Westwood has long been a loud spokesperson for the environment. When she was invited to redesign the BRIT Awards statue, unveiled in January, she replaced Britannia's trident and shield with a Union Jack-draped toga dress, showing off her feminine curves and redefining her as leading the fight against climate change.
She advises young women to wear ribbons of torn cloth as bikinis, pin pictures of boyfriends to their sleeves, dig out old clothes from their mothers and repair clothes instead of buying new ones.
'I say there is status in holes, especially as you patch them, because it means that you've chosen something and you really like it and it's part of your personality,' says Westwood. 'I think it's what things should be about, not everybody looking like everybody else. Not buying all these landfill clothes that are made by people on less than a dollar a day.'
Other personal energy-saving tips include rarely washing her clothes, using talc as deodorant and avoiding flushing the toilet. Kronthaler has compared her to a monk, saying she lived for 30 years in a tiny council flat, and that when he finally convinced her to move into a house, she had no belongings to bring whatsoever.
While most global brands are scrambling to keep up with the rapidly changing times, Westwood scoffs at the idea of 'forward thinking'.
'I know that if I'm happy with something, someone else will want to wear it,' she says. 'I cannot predict what people will be wearing in the next decade - I tend not to follow fashion trends as such.'
It's the past and the present, she explains, that give us perspective. 'People are so busy keeping up with the times that they miss everything for the sake of wanting to know what is coming next,' she says. 'In order for our imagination to function, we should try to understand what human beings have achieved in the past and compare it with nowadays. Then we may see the connection between cause and effect and glean what the future might be.'
Westwood's style has evolved numerous times since in 1971, when she and her late husband, Sex Pistols manager Malcolm McLaren, opened a shop on London's legendary King's Road. Known today as World's End, the shop was then called Let it Rock, and sold rock and roll clothing at a time when hippies were in fashion.

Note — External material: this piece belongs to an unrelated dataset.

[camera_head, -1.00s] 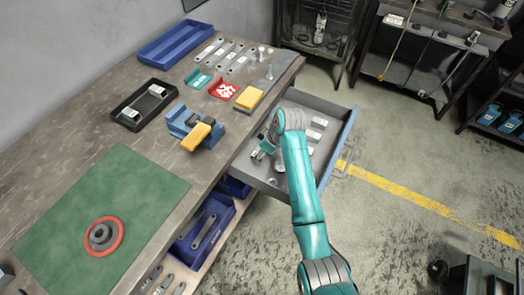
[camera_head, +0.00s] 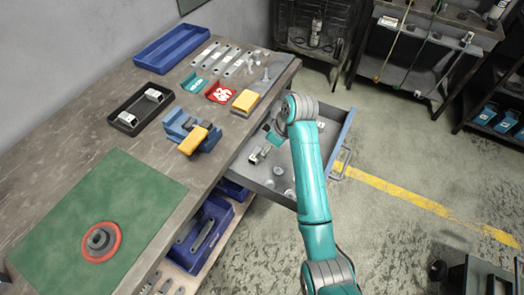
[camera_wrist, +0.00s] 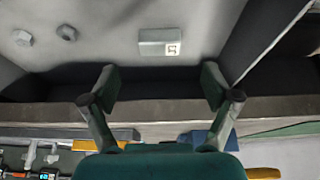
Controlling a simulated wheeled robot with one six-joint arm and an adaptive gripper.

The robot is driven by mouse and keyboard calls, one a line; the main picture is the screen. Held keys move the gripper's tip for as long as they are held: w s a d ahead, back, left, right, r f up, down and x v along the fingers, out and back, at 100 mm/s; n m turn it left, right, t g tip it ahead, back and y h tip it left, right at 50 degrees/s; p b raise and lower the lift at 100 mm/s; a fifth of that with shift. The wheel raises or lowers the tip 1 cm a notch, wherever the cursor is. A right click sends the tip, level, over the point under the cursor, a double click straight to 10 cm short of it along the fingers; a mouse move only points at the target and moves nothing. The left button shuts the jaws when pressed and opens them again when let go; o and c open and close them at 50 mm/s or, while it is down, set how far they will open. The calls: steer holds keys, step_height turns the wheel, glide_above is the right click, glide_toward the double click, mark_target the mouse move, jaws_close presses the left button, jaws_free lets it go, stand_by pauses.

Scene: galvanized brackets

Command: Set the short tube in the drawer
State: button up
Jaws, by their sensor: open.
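The drawer (camera_head: 251,178) is pulled out from the bench, with a grey floor and a blue front. In the wrist view, a short pale box-shaped piece with a label (camera_wrist: 160,42) lies on the drawer floor (camera_wrist: 105,22); I cannot tell whether it is the short tube. My gripper (camera_wrist: 160,88) is open, with nothing seen between its fingers. It is over the bench side of the drawer, apart from the labelled piece. In the head view, my arm hides part of the drawer, and my gripper (camera_head: 263,148) is partly hidden.
Hex nuts (camera_wrist: 66,33) lie in the drawer. On the bench stand a blue vise with yellow parts (camera_head: 187,128), a black tray (camera_head: 118,113) holding silver pieces, a blue tray (camera_head: 165,50) and a yellow block (camera_head: 244,101). A green mat (camera_head: 80,205) is mostly clear.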

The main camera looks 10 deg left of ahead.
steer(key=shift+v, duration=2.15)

By 1974, they'd tired of the Teddy Boys who bought their clothes, and renamed the shop Sex, filling the shelves with bondage gear, rubberwear for the office, provocative T-shirts with zips, holes and pornographic slogans. Westwood and McLaren were pushing punk into the mainstream, and redefining street culture while they were at it.
Since then, Westwood has gone from punk to pirates, pirates to pagans, and by the end of the decade was studying Savile Row tailoring techniques, and channelling Victorian sex appeal.

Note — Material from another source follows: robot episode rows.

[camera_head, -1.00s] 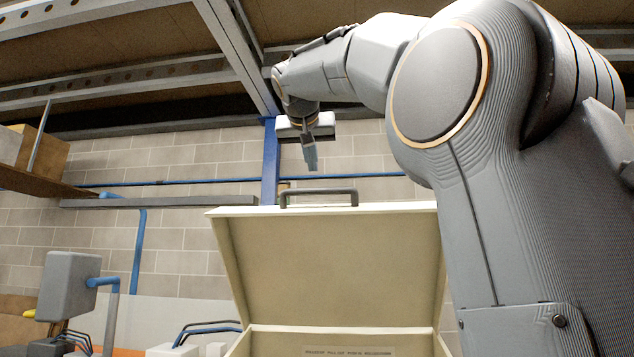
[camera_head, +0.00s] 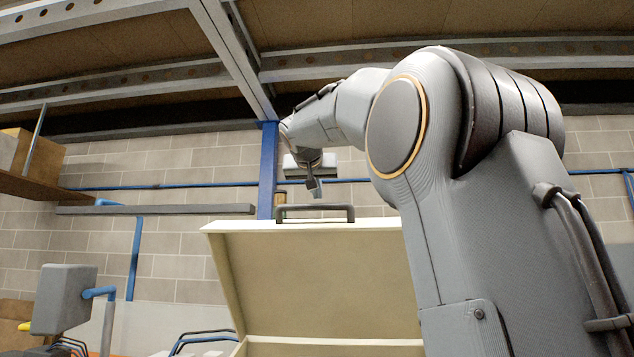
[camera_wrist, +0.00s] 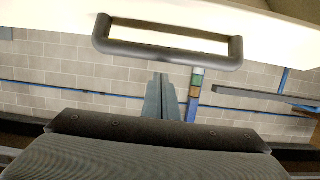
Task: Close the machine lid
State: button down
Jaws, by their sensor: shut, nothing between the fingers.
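The machine lid (camera_head: 320,285) is a cream panel standing open and raised in the head view, with its inner face showing. A dark grey handle (camera_head: 315,208) is fixed along its top edge. My gripper (camera_head: 316,190) is above the handle, its fingers pointing down and close together. In the wrist view the handle (camera_wrist: 165,52) spans the upper middle, attached to the cream lid edge (camera_wrist: 275,30). The shut fingertips (camera_wrist: 160,82) lie just below the handle's bar in that picture, with nothing between them. Whether they touch the handle I cannot tell.
A grey box-shaped unit (camera_head: 63,300) with a blue pipe stands at the lower left. A blue post (camera_head: 268,170) rises behind the lid. A brown shelf (camera_head: 35,187) with boxes is at the far left. The block wall (camera_head: 190,155) is behind.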

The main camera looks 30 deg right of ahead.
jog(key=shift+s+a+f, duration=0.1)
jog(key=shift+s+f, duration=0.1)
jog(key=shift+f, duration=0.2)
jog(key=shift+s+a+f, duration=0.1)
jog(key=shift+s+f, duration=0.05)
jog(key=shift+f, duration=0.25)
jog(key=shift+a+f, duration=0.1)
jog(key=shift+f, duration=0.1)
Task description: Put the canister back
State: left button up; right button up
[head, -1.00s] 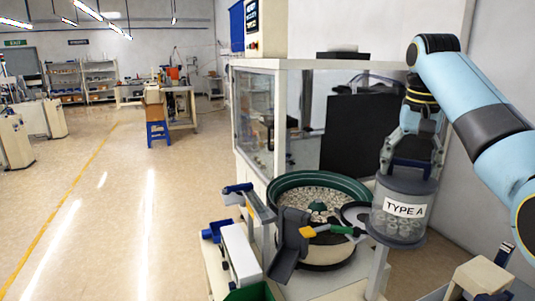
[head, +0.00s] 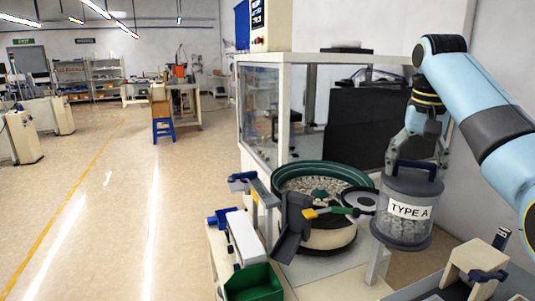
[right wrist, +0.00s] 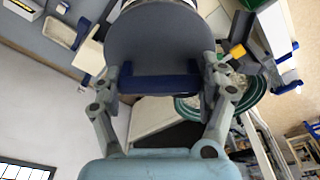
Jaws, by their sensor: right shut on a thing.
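The canister (head: 404,233) is a clear grey cylinder with a "TYPE A" label, a dark lid, a blue handle and small pale parts inside. My right gripper (head: 412,160) is shut on the handle and holds the canister upright, hanging to the right of the bowl feeder (head: 326,238) in the head view. In the right wrist view the blue handle (right wrist: 160,84) lies between the fingers of my right gripper (right wrist: 163,88), with the round lid (right wrist: 160,45) beyond. My left gripper is not in view.
The green-rimmed bowl holds many pale parts; a dark round plate (head: 360,198) sits beside it. A glass-sided cabinet (head: 268,105) stands behind. A green bin (head: 252,284) is at front left. A beige block with a blue clamp (head: 478,268) is at lower right. Open floor lies left.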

Today she retains her appetite for historical influences, and for this spring-summer, sent models down the catwalks with teetering messy beehives, beauty spots and her signature painted-on eyebrows. There was also a marked recycling theme to the collection, the first look resembling a sort of gorgeous burgundy silk couture rubbish bag.
Meanwhile, Westwood's proudly independent global empire continues to expand. Asian consumers, probably drawn by her non-conformist spirit, love her clothes. She opened her first flagship in Hong Kong in 2002, and today her 12 boutiques here are a favourite among local celebrities such as Faye Wong, Wyman Wong and Charlene Choi. But her biggest market in the region by far remains Japan, where fans flock to her 45 shops and 117 department store counters.

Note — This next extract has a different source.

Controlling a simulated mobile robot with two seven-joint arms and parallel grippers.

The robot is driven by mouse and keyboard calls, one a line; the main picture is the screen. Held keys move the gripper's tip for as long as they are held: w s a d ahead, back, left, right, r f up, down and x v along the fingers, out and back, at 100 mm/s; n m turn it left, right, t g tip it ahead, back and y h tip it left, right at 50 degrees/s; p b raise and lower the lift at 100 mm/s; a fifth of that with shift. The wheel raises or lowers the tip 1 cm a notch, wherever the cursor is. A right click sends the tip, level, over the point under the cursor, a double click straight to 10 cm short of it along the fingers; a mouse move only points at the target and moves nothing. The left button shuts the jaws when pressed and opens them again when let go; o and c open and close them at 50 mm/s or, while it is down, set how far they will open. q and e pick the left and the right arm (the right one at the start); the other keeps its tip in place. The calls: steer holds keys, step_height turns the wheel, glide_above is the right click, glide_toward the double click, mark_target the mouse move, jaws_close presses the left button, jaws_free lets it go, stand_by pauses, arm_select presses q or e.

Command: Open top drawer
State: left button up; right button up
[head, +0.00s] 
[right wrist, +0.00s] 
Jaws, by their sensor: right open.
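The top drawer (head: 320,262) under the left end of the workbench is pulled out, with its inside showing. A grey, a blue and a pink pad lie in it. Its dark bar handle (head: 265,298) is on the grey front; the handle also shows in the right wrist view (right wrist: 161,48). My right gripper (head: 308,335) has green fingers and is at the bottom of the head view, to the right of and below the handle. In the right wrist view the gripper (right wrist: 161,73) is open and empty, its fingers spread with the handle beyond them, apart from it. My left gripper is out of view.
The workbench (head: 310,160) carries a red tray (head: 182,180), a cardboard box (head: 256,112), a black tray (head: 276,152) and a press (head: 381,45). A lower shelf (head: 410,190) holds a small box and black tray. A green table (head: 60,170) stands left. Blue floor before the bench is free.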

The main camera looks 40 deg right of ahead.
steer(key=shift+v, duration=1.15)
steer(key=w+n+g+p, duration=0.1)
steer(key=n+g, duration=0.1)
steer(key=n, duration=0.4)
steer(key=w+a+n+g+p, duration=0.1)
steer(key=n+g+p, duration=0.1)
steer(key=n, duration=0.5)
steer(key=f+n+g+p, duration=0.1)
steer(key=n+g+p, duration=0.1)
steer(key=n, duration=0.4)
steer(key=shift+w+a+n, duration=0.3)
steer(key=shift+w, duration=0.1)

Now, she's returning her gaze to youth - she was once a primary school teacher - and uses the internet as a platform to educate them. In November she launched the Get a Life website (activeresistance.co.uk) and a blog to promote her manifesto, Active Resistance to Propaganda.
'Non-stop distraction makes people gullible,' reads the manifesto, which urges young people to embrace art and culture.
'I believe the art lover is a freedom fighter for a better world - today and in the future,' writes Westwood on her website. 'We need more young art lovers to help save our beautiful planet.'
Four decades have passed and they're still listening to her.